*** DATASET ***
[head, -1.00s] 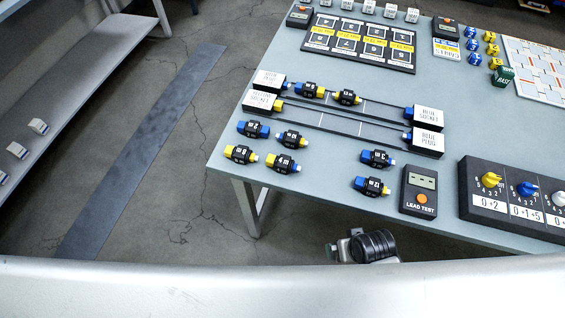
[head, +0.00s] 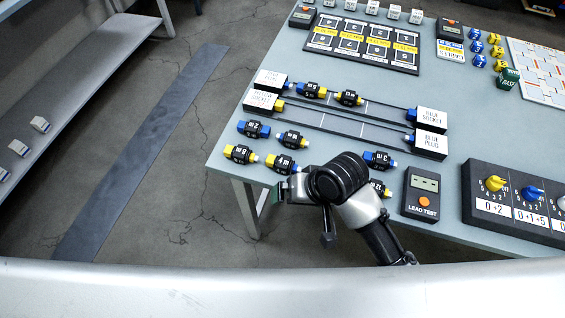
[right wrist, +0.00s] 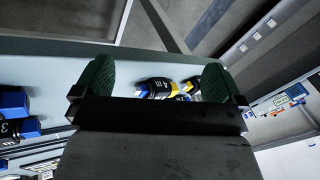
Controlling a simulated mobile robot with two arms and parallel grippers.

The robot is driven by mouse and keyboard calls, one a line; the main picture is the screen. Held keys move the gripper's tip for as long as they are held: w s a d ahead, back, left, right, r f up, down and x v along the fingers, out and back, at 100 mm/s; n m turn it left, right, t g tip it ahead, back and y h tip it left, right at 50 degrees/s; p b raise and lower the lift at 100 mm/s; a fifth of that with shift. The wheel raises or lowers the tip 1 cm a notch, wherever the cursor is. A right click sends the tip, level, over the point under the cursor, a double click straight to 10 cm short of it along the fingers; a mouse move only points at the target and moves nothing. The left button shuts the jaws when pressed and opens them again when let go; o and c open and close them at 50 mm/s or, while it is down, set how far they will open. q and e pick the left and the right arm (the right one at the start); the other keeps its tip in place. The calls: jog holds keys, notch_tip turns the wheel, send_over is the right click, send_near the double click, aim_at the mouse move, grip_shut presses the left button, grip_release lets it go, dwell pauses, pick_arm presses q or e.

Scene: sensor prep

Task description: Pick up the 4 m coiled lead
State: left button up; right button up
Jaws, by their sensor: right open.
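Several coiled leads with black coils and blue or yellow ends lie on the grey-blue table. Their labels are too small to read surely, so I cannot tell which one is the 4 m lead. One lead (head: 284,163) lies just beyond my right gripper (head: 279,191), at the table's near edge. In the right wrist view, a lead with blue and yellow parts (right wrist: 165,88) shows between the green fingers of my right gripper (right wrist: 158,80), partly hidden by the gripper body. The right gripper is open and empty. My left gripper is out of view.
Other leads lie close by: one left (head: 240,154), one behind (head: 291,139), one right (head: 377,159). A lead tester (head: 421,193) and dial box (head: 515,200) stand right. Socket blocks with rails (head: 345,122) lie behind. A shelf stands left across open floor.

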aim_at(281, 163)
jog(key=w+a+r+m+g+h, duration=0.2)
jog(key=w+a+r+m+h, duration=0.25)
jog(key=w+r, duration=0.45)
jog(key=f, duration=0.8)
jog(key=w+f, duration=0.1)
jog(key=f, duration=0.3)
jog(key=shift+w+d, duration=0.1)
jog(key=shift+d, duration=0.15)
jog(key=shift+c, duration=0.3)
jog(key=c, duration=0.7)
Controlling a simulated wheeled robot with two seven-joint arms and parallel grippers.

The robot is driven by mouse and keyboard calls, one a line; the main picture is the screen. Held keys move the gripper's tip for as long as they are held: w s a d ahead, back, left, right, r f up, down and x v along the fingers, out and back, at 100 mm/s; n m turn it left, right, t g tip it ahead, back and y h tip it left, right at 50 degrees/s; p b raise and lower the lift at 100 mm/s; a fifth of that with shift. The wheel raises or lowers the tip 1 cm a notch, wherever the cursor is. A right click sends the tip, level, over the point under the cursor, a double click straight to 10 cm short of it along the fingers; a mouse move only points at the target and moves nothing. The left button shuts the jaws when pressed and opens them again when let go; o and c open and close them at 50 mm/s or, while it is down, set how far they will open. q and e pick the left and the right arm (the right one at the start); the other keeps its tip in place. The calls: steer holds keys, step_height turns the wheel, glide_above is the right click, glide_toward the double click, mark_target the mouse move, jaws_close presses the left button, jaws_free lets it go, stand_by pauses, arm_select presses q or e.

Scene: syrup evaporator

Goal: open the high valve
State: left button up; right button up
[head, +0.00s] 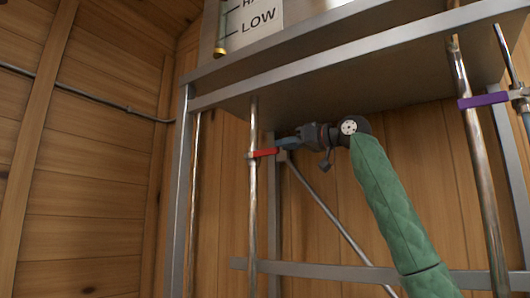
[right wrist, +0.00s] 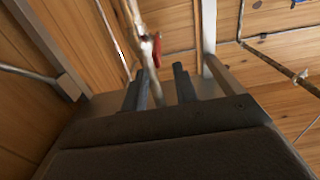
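A red valve handle (head: 265,153) sticks out level to the right from a shiny vertical pipe (head: 253,200) under the metal pan. My right gripper (head: 284,143) is just right of the handle, its fingertips close to the handle's free end. In the right wrist view the red handle (right wrist: 157,50) shows just beyond and between the fingers (right wrist: 160,82), which are apart. I cannot tell whether they touch it. A purple valve handle (head: 484,101) sits on another pipe at the right. No label shows which valve is the high one. My left gripper is not in view.
The pan's metal frame (head: 340,57) is close above the gripper, with a gauge plate (head: 255,22) reading LOW over it. A frame leg (head: 181,190), a diagonal brace (head: 330,215) and a lower rail (head: 350,273) surround the pipes. A wooden wall stands behind.

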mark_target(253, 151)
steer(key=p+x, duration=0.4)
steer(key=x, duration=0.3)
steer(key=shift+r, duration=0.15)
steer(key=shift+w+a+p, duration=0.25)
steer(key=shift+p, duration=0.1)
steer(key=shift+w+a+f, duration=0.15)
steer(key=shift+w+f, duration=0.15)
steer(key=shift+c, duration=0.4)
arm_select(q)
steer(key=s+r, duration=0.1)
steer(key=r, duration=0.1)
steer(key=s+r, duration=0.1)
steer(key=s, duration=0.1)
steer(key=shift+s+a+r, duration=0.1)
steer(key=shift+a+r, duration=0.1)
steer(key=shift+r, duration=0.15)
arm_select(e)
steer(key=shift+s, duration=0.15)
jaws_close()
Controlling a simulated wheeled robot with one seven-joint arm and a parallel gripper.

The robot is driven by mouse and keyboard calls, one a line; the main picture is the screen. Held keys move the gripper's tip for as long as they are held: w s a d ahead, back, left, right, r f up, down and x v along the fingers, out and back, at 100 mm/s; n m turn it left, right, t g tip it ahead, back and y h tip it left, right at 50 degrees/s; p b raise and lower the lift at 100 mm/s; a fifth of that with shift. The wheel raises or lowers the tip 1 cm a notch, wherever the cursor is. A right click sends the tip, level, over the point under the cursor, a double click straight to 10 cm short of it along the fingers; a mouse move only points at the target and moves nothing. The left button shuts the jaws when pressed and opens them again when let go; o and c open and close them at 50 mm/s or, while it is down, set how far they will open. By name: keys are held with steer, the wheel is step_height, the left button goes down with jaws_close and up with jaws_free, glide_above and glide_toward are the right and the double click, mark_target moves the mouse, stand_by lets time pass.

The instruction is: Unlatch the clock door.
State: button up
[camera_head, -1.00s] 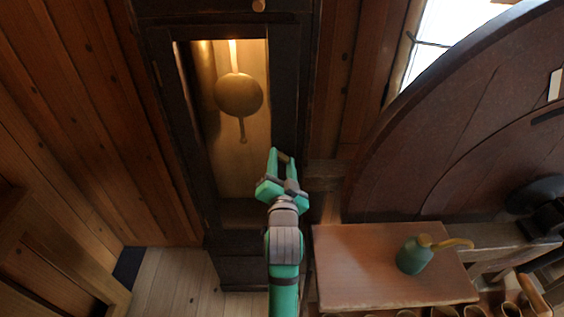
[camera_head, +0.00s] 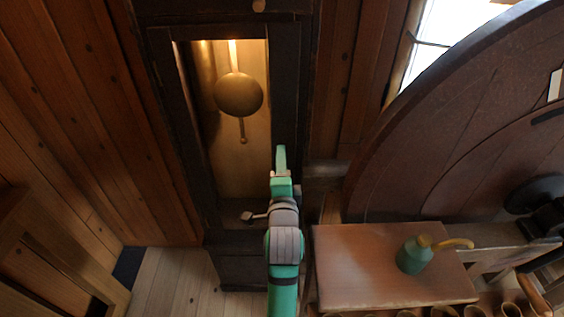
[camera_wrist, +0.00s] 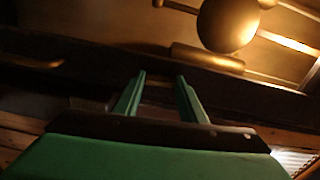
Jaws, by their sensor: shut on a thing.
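The tall dark clock case stands at the back, with its narrow clock door (camera_head: 286,95) closed as far as I can see. Behind the door's opening hangs a round brass pendulum (camera_head: 239,94), also large in the wrist view (camera_wrist: 228,22). My gripper (camera_head: 281,158) is at the right stile of the door, turned edge-on to the head camera. In the wrist view its two green fingers (camera_wrist: 160,78) stand a little apart, closed on a small dark piece, the latch (camera_wrist: 158,92). The latch is hidden behind the fingers in the head view, and its exact angle cannot be told.
A wooden bench (camera_head: 350,270) with a green watering can (camera_head: 414,256) stands right of my arm. A large round dark wooden piece (camera_head: 440,130) leans behind it. Plank walls flank the clock; the floor at lower left is clear.

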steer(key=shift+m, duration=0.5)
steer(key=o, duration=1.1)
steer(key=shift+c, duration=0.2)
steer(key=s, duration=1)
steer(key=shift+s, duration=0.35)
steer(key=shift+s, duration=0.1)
***
PROBLEM DESCRIPTION: Everything from the first line of the entries through the line that contains "Controlling a simulated mobile" is to be reproduced exactly, except the pictures.

EXERCISE OUTPUT:
[head, -1.00s] 
[head, +0.00s] 
[right wrist, +0.00s] 
Controlling a simulated mobile robot with two arms and parallel grippers.

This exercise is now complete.